Answer with one number: how many lines hold the string "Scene".

☆ ☆ ☆

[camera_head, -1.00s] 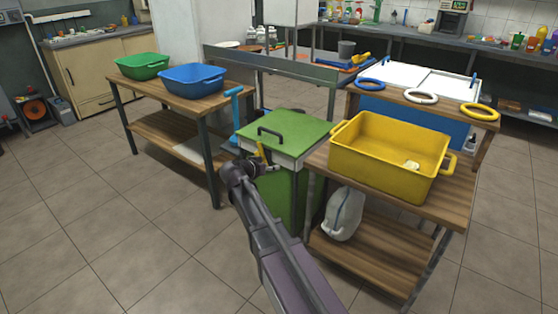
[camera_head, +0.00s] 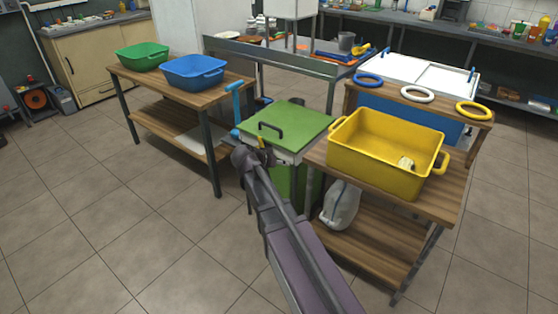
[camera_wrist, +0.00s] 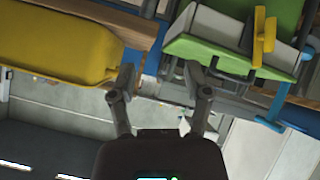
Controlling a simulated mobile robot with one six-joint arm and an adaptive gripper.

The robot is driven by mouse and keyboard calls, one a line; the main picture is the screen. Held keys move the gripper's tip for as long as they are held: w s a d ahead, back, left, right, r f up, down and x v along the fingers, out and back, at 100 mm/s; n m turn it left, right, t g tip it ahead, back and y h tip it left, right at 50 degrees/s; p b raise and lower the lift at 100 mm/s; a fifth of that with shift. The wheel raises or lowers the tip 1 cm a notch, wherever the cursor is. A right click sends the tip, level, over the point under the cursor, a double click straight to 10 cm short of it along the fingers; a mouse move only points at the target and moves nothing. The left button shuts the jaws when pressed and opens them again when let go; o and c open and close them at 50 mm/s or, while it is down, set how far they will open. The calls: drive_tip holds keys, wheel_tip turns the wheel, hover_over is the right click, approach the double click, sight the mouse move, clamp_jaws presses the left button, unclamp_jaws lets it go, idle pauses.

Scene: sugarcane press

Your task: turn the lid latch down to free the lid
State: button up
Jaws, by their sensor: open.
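The green lid (camera_head: 300,119) of the press lies flat and closed on its box, with a dark handle (camera_head: 270,127) on top. The yellow lid latch (camera_head: 262,143) is at the front edge of the lid; in the wrist view the latch (camera_wrist: 264,38) shows as an upright yellow bar with a knob on a dark bracket. My gripper (camera_wrist: 160,74) is open and empty, its fingers apart. The latch is to the right of the fingers in the wrist view and not between them. In the head view my arm hides most of the gripper just in front of the latch.
A yellow tub (camera_head: 385,155) stands on the wooden table right of the press. A blue lever (camera_head: 235,100) rises at the press's left side. A green tub (camera_head: 142,57) and a blue tub (camera_head: 194,72) stand on the left table. The floor in front is clear.

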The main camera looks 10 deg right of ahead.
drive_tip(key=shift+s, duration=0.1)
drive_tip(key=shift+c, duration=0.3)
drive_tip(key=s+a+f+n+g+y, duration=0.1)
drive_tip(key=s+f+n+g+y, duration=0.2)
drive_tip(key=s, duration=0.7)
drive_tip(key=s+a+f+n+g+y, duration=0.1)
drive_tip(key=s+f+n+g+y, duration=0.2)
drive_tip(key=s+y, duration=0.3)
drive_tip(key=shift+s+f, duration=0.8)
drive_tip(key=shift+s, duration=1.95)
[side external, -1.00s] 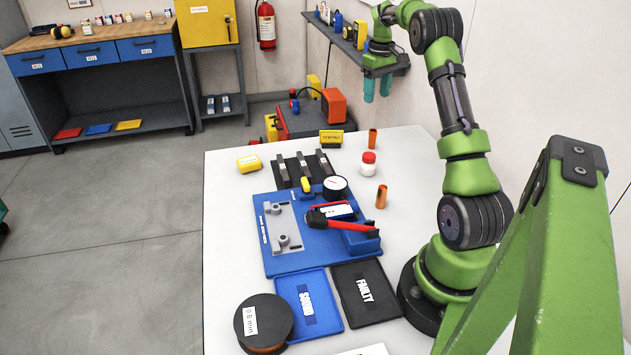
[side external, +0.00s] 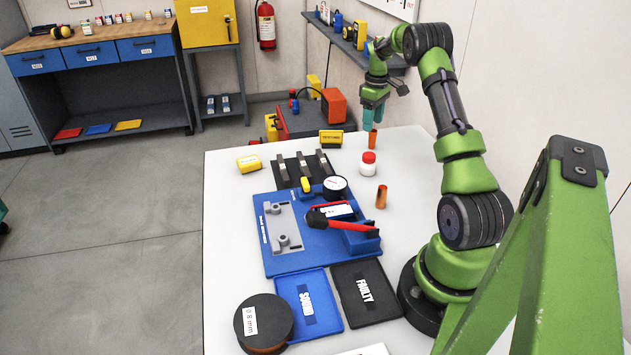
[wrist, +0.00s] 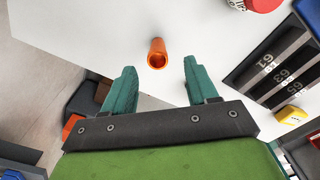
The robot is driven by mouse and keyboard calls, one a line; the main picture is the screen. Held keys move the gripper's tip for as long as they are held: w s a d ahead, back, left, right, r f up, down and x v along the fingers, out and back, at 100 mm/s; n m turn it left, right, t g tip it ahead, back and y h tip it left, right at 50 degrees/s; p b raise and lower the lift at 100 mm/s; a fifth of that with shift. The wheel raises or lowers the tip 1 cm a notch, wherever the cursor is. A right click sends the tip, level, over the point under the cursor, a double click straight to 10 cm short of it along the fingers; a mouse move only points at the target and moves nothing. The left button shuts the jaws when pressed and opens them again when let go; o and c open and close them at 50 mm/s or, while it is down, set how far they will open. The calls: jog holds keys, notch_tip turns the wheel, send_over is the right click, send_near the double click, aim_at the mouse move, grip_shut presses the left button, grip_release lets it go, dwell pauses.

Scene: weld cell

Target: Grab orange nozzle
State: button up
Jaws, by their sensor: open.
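One orange nozzle (side external: 372,139) stands upright at the far end of the white table (side external: 232,220) in the side view. My gripper (side external: 373,117) is open just above it, fingers pointing down. A second orange nozzle (side external: 381,197) stands nearer on the table, right of the white bottle.
A white bottle with a red lid (side external: 368,164) stands near the nozzles. The wall shelf (side external: 372,50) is behind my arm.

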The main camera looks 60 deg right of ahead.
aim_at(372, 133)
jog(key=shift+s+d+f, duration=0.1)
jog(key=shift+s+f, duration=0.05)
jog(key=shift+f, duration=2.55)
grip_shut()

☆ ☆ ☆

◆ Task solution
2